((
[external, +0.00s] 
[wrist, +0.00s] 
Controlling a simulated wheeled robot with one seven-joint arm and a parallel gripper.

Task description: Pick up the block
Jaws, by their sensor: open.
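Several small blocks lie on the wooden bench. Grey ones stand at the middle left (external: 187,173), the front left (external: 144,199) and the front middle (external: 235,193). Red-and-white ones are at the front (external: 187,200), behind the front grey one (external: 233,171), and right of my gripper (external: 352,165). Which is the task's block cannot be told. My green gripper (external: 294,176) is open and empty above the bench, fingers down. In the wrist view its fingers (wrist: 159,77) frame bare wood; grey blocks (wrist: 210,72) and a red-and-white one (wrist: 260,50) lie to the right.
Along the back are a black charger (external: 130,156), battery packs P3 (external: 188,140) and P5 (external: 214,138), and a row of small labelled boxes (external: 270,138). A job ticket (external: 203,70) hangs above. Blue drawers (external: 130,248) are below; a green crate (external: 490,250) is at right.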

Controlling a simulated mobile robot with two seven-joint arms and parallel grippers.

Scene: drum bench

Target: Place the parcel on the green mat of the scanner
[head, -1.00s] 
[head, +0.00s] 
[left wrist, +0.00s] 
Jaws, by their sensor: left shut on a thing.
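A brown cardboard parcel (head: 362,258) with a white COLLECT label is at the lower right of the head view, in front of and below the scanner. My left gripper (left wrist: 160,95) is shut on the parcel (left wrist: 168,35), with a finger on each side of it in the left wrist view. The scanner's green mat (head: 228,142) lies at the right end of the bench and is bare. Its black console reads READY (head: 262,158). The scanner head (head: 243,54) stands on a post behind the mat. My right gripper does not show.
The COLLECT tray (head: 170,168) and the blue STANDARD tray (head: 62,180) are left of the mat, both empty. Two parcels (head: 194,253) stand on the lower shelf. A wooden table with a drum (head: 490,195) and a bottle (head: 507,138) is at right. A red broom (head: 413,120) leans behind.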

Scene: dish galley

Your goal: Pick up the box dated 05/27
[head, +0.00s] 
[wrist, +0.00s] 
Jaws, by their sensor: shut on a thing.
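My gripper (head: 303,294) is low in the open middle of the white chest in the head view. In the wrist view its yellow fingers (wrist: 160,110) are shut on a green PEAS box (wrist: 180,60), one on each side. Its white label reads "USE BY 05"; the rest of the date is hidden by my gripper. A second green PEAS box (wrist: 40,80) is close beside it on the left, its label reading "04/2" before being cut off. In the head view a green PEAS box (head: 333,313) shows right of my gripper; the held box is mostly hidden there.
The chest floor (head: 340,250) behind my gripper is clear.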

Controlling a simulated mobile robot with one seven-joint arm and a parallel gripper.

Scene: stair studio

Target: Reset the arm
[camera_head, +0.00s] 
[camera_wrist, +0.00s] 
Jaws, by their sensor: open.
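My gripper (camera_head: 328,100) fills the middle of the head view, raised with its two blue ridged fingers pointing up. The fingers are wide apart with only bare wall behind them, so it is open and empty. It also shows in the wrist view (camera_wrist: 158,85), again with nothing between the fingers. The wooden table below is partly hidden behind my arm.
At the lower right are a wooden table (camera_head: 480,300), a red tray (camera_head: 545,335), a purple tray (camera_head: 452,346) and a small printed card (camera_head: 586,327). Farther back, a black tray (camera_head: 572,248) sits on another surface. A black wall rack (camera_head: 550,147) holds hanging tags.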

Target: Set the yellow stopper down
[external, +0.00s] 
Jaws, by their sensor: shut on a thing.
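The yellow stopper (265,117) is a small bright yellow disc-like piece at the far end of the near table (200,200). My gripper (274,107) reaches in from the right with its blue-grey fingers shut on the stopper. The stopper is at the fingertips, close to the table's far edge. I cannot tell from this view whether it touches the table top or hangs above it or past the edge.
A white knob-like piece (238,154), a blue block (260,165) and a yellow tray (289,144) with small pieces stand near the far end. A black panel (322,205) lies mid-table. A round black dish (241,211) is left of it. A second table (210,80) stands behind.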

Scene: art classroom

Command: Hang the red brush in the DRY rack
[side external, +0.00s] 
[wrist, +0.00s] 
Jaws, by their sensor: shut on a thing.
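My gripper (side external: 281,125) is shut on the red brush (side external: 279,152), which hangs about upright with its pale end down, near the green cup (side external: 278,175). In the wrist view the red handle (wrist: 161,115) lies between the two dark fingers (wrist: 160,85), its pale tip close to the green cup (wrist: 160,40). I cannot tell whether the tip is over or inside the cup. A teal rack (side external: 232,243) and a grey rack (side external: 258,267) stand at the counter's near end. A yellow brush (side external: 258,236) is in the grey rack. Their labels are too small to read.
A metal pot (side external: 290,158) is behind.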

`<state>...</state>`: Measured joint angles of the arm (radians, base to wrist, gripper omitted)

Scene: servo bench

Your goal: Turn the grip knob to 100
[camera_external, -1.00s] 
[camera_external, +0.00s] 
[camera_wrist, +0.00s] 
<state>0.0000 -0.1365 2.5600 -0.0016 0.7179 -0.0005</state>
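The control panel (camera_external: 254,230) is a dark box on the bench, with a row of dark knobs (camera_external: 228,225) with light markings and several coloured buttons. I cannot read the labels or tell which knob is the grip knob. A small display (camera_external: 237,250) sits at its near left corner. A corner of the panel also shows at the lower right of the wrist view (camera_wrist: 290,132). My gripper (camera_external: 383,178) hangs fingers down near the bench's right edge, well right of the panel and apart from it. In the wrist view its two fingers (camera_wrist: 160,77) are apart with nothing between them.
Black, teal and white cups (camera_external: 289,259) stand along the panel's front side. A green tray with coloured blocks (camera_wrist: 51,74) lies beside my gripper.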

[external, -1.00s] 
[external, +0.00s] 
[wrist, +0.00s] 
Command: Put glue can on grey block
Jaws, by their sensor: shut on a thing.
))
= Task goal =
Reproduce every record, matching each line exactly.

= Solution =
[external, +0.00s] 
[wrist, +0.00s] 
Controlling a simulated wheeled robot with one seven-joint arm and a parallel gripper.

Task description: Pick up the block
Jaws, by their sensor: open.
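Several small blocks lie on the wooden bench. Grey ones stand at the middle left (external: 187,173), the front left (external: 144,199) and the front middle (external: 235,193). Red-and-white ones are at the front (external: 187,200), behind the front grey one (external: 233,171), and right of my gripper (external: 352,165). Which is the task's block cannot be told. My green gripper (external: 294,176) is open and empty above the bench, fingers down. In the wrist view its fingers (wrist: 159,77) frame bare wood; grey blocks (wrist: 210,72) and a red-and-white one (wrist: 260,50) lie to the right.
Along the back are a black charger (external: 130,156), battery packs P3 (external: 188,140) and P5 (external: 214,138), and a row of small labelled boxes (external: 270,138). A job ticket (external: 203,70) hangs above. Blue drawers (external: 130,248) are below; a green crate (external: 490,250) is at right.

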Controlling a simulated mobile robot with two seven-joint arms and parallel grippers.

Scene: drum bench

Target: Place the parcel on the green mat of the scanner
[head, -1.00s] 
[head, +0.00s] 
[left wrist, +0.00s] 
Jaws, by their sensor: left shut on a thing.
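A brown cardboard parcel (head: 362,258) with a white COLLECT label is at the lower right of the head view, in front of and below the scanner. My left gripper (left wrist: 160,95) is shut on the parcel (left wrist: 168,35), with a finger on each side of it in the left wrist view. The scanner's green mat (head: 228,142) lies at the right end of the bench and is bare. Its black console reads READY (head: 262,158). The scanner head (head: 243,54) stands on a post behind the mat. My right gripper does not show.
The COLLECT tray (head: 170,168) and the blue STANDARD tray (head: 62,180) are left of the mat, both empty. Two parcels (head: 194,253) stand on the lower shelf. A wooden table with a drum (head: 490,195) and a bottle (head: 507,138) is at right. A red broom (head: 413,120) leans behind.

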Scene: dish galley

Your goal: Pick up the box dated 05/27
[head, +0.00s] 
[wrist, +0.00s] 
Jaws, by their sensor: shut on a thing.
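My gripper (head: 303,294) is low in the open middle of the white chest in the head view. In the wrist view its yellow fingers (wrist: 160,110) are shut on a green PEAS box (wrist: 180,60), one on each side. Its white label reads "USE BY 05"; the rest of the date is hidden by my gripper. A second green PEAS box (wrist: 40,80) is close beside it on the left, its label reading "04/2" before being cut off. In the head view a green PEAS box (head: 333,313) shows right of my gripper; the held box is mostly hidden there.
The chest floor (head: 340,250) behind my gripper is clear.

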Controlling a simulated mobile robot with one seven-joint arm and a parallel gripper.

Scene: stair studio

Target: Reset the arm
[camera_head, +0.00s] 
[camera_wrist, +0.00s] 
Jaws, by their sensor: open.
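My gripper (camera_head: 328,100) fills the middle of the head view, raised with its two blue ridged fingers pointing up. The fingers are wide apart with only bare wall behind them, so it is open and empty. It also shows in the wrist view (camera_wrist: 158,85), again with nothing between the fingers. The wooden table below is partly hidden behind my arm.
At the lower right are a wooden table (camera_head: 480,300), a red tray (camera_head: 545,335), a purple tray (camera_head: 452,346) and a small printed card (camera_head: 586,327). Farther back, a black tray (camera_head: 572,248) sits on another surface. A black wall rack (camera_head: 550,147) holds hanging tags.

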Target: Set the yellow stopper down
[external, +0.00s] 
Jaws, by their sensor: shut on a thing.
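The yellow stopper (265,117) is a small bright yellow disc-like piece at the far end of the near table (200,200). My gripper (274,107) reaches in from the right with its blue-grey fingers shut on the stopper. The stopper is at the fingertips, close to the table's far edge. I cannot tell from this view whether it touches the table top or hangs above it or past the edge.
A white knob-like piece (238,154), a blue block (260,165) and a yellow tray (289,144) with small pieces stand near the far end. A black panel (322,205) lies mid-table. A round black dish (241,211) is left of it. A second table (210,80) stands behind.

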Scene: art classroom

Command: Hang the red brush in the DRY rack
[side external, +0.00s] 
[wrist, +0.00s] 
Jaws, by their sensor: shut on a thing.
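My gripper (side external: 281,125) is shut on the red brush (side external: 279,152), which hangs about upright with its pale end down, near the green cup (side external: 278,175). In the wrist view the red handle (wrist: 161,115) lies between the two dark fingers (wrist: 160,85), its pale tip close to the green cup (wrist: 160,40). I cannot tell whether the tip is over or inside the cup. A teal rack (side external: 232,243) and a grey rack (side external: 258,267) stand at the counter's near end. A yellow brush (side external: 258,236) is in the grey rack. Their labels are too small to read.
A metal pot (side external: 290,158) is behind.

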`<state>...</state>`: Measured joint angles of the arm (radians, base to wrist, gripper omitted)

Scene: servo bench

Your goal: Turn the grip knob to 100
[camera_external, -1.00s] 
[camera_external, +0.00s] 
[camera_wrist, +0.00s] 
<state>0.0000 -0.1365 2.5600 -0.0016 0.7179 -0.0005</state>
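The control panel (camera_external: 254,230) is a dark box on the bench, with a row of dark knobs (camera_external: 228,225) with light markings and several coloured buttons. I cannot read the labels or tell which knob is the grip knob. A small display (camera_external: 237,250) sits at its near left corner. A corner of the panel also shows at the lower right of the wrist view (camera_wrist: 290,132). My gripper (camera_external: 383,178) hangs fingers down near the bench's right edge, well right of the panel and apart from it. In the wrist view its two fingers (camera_wrist: 160,77) are apart with nothing between them.
Black, teal and white cups (camera_external: 289,259) stand along the panel's front side. A green tray with coloured blocks (camera_wrist: 51,74) lies beside my gripper.

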[external, -1.00s] 
[external, +0.00s] 
[wrist, +0.00s] 
Command: Put glue can on grey block
Jaws, by their sensor: shut on a thing.

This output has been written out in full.